Thursday, September 6, 2007
The SEC announced a settled civil action against two Arizona-based scammers alleging their participation in an elaborate market manipulation scheme that involved unlawfully taking public seven microcap companies, inflating their share prices, and dumping millions of shares into the public market. The defendants, Mesa, Ariz.-based recidivist Michael Saquella (a.k.a., Michael Paloma), 47, and Scottsdale, Ariz.-based trader Lawrence Kaplan, 63, agreed to be permanently enjoined, barred from future penny stock deals, and to disgorge nearly $3 million in ill-gotten gains. In a related criminal action, the U.S. Department of Justice announced today that Paloma and Kaplan have pleaded guilty in federal court in Alexandria, Virginia for their participation in stock manipulation schemes. On August 20, 2007, Paloma pleaded guilty to a criminal information charging him with one count of conspiracy to commit securities fraud and one count of electronic mail fraud. On July 25, 2007, Kaplan pleaded guilty to a criminal information charging him with one count of conspiracy to commit securities fraud. Each of these charges carries a maximum sentence of five years in prison. The written plea agreements and supporting documentation for both defendants were unsealed yesterday.

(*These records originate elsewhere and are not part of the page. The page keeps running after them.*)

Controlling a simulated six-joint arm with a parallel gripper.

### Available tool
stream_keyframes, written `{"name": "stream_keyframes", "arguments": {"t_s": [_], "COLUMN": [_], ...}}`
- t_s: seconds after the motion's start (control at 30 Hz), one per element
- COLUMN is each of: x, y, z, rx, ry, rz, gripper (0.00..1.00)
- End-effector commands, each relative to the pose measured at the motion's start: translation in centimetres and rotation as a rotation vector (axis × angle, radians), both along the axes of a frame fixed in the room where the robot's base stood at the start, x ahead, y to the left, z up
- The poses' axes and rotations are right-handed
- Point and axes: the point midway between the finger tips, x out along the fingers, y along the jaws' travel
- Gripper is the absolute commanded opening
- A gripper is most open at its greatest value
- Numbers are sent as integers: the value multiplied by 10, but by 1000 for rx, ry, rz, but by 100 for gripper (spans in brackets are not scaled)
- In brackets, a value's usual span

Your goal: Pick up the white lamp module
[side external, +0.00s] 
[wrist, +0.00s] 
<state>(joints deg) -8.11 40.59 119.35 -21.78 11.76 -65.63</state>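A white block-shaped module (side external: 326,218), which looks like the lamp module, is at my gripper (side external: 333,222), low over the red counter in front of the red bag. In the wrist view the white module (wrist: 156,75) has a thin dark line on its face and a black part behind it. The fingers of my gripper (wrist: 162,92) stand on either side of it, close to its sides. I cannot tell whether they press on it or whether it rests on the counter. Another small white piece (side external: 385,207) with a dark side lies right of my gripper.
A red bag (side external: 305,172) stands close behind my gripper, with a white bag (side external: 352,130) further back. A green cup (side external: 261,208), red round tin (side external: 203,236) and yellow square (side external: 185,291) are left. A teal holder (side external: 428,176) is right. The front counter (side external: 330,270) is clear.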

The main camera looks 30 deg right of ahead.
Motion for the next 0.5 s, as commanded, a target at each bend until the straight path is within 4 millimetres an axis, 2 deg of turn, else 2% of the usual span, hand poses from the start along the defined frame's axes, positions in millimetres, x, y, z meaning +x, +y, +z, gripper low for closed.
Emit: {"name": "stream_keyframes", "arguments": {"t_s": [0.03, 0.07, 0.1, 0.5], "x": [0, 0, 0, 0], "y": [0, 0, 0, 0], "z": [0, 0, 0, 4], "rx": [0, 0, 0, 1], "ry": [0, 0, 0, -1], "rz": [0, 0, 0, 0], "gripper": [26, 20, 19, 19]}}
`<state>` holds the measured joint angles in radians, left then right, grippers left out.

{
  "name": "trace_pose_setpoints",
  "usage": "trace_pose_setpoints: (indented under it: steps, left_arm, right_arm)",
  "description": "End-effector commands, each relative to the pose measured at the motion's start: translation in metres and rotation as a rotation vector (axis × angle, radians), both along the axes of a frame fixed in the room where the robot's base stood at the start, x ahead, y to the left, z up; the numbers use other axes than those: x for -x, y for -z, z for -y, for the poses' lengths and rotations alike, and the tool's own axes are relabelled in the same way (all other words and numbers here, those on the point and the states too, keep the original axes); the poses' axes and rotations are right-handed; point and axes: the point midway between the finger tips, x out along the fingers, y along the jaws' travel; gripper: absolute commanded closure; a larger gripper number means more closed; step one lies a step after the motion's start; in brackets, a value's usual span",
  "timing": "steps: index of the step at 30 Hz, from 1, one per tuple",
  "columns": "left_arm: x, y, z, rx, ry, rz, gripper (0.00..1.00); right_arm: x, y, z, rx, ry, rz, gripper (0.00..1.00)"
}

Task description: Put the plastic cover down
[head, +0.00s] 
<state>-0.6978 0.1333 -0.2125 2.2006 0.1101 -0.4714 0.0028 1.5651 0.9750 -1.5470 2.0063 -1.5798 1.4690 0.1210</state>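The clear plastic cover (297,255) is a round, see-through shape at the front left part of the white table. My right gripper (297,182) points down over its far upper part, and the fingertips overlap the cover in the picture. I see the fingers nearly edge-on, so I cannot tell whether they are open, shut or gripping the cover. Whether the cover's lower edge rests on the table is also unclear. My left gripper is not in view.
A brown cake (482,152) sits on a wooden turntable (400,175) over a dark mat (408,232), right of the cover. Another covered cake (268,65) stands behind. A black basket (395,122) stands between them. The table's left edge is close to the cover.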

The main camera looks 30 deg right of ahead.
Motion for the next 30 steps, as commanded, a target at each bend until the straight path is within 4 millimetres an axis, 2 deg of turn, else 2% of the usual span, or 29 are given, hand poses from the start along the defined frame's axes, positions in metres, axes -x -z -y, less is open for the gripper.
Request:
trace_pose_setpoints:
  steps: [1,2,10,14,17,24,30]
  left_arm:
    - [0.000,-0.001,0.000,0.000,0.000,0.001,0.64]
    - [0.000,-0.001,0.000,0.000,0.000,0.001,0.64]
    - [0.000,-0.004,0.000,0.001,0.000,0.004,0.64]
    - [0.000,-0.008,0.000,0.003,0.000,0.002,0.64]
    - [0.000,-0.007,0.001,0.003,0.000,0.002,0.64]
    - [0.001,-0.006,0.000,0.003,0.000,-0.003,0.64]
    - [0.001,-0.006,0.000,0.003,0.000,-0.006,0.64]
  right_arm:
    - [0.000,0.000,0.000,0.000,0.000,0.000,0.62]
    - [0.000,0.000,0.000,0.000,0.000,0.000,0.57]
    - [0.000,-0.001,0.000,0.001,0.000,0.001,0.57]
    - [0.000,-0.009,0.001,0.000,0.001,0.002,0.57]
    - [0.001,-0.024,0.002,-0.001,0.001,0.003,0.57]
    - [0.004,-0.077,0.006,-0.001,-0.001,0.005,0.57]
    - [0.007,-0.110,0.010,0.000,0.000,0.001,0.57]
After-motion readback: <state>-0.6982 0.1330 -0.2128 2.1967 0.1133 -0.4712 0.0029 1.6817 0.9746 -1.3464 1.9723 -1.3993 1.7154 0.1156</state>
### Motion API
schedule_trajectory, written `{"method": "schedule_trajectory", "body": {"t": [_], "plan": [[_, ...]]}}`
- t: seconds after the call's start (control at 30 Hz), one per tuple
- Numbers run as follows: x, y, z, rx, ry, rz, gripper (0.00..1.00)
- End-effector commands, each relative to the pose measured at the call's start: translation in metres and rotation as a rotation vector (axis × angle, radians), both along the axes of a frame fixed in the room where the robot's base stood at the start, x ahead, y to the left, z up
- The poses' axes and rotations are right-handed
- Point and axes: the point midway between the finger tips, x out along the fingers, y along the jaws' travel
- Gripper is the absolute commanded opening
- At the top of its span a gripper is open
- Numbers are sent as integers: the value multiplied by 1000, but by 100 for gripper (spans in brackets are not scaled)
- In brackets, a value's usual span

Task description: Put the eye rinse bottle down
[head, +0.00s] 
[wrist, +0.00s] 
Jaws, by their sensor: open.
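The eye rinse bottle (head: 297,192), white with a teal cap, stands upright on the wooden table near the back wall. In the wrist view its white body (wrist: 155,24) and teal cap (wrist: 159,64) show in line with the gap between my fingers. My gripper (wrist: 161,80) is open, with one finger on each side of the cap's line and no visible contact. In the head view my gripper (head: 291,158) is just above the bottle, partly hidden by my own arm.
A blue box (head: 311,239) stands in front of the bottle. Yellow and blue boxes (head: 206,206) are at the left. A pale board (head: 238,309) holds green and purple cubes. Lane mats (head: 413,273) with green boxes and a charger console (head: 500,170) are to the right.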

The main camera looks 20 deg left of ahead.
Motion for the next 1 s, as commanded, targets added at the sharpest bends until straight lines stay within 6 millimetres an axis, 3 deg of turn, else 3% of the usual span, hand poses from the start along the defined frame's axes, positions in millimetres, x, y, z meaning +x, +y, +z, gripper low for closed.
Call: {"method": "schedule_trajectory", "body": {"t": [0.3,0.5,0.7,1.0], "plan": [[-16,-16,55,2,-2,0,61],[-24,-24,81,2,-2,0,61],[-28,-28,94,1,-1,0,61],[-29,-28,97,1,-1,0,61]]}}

The Commission's complaint alleges that, over the past four years, Paloma repeatedly passed himself off to principals of private, cash-strapped companies as a legitimate financier, persuading company principals to issue to Paloma-affiliated entities large controlling blocks of stock. Paloma then obtained bogus opinions of counsel that permitted transfer agents to issue share certificates to his entities free of legends restricting resale. The Commission further alleges that, once his entities acquired the "free-trading" shares, Paloma then coordinated manipulative public trading — carried out, in part, by Kaplan — which artificially inflated the value of each issuer's stock. With the appearance of an active trading market established, Paloma coordinated the dissemination of millions of false and/or misleading blast fax and spam e-mails touting the companies' shares. Ultimately, Paloma and Kaplan dumped stock of the microcap issuers into the public market at the artificially inflated prices, realizing profits of $2,155,000 and $677,000, respectively. After Paloma and Kaplan liquidated their holdings of each company's stock, they ceased trading and the market for the shares collapsed.